Friday, September 5, 2014

The Last of Robin Hood (Rhoades)

Front Row at the Movies

“The Last of Robin Hood”
Doesn’t Deliver Enough Flynn

Reviewed by Shirrel Rhoades

One of my favorite comedies is “My Favorite Year,” a story loosely based on swashbuckling actor Errol Flynn’s appearance on the old Sid Caesar TV show. Delightfully cast in the Errol Flynn role was none other than Peter O’Toole (“Lawrence of Arabia”).

Now thirty-plus years later we have “The Last of Robin Hood,” a biopic about Errol Flynn’s declining years, when he died at 50 in the arms of his teenage lover, Beverley Aadland. This time around, we have lookalike Kevin Kline (“A Fish Called Wanda”) cast as Flynn.

Both performances only give us a glimpse at the Tasmanian-born playboy who became an instant matinee idol with his 1935 debut in “Captain Blood.” But it’s his star turn in 1938’s “The Adventures of Robin Hood” that this movie references in its title, obviously a metaphor for Flynn.

Odd, because “The Last of Robin Hood” is actually more about the dynamics between the 15-year-old Lolita who was his last paramour and her dominating stage mother.

Kevin Kline hams it up as the aging pedophile, while the movie dwells on Dakota Fanning and Susan Sarandon as Beverley Aadland and her mom Florence. The plot is simple: pliant young Beverley is thrown to the wolf by her grasping, avaricious, star-struck mother. Then (as the old saying goes) he was in like Flynn.

Errol Flynn already had a history of being a “notorious ladies’ man,” as the movie’s opening narration calls him.

Long before this movie -- currently playing at the Tropic Cinema -- begins its story, Flynn was throwing wild parties where Hollywood starlets like Marilyn Monroe were used as “sex bunnies,” on display through the one-way mirror in his bedroom ceiling. Even before he met prepubescent Beverley Aadland, he’d been put on trial for statutory rape involving two teenage girls (he was acquitted).

Pugilistic actor Victor Jory (“Gone With the Wind”) once told me about decking Errol Flynn at a party for hitting on all the married women.

Flynn’s autobiography was titled “My Wicked, Wicked Ways.”
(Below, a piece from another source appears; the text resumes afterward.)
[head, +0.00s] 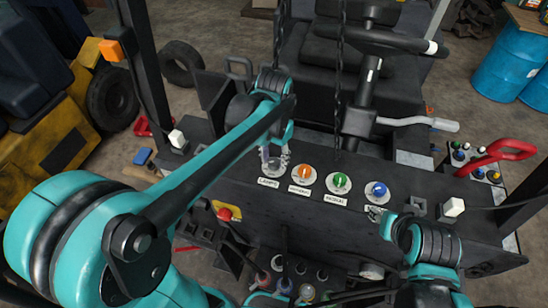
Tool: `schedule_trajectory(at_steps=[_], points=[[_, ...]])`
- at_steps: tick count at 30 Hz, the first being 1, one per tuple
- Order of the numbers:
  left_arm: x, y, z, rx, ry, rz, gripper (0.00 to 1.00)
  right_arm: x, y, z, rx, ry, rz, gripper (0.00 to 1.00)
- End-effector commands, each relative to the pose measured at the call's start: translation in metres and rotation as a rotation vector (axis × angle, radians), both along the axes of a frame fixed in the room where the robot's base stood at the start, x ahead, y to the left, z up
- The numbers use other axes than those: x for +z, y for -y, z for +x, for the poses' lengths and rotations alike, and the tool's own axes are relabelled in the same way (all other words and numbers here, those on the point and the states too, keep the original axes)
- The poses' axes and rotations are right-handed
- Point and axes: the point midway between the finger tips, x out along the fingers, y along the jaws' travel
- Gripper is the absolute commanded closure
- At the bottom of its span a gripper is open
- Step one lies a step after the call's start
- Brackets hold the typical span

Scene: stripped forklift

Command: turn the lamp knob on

Married three times, Flynn was in his late 40s when he spotted 15-year-old Beverley Aadland at the Hollywood Professional School. To be fair, she was passing herself off as 18 to work in movies. Their first sexual encounter could be described as rape but she came to love him, egged on by her ambitious mom.

This dramatic friction between mother and daughter is the movie’s focus, but it leaves us wanting to know more about Flynn.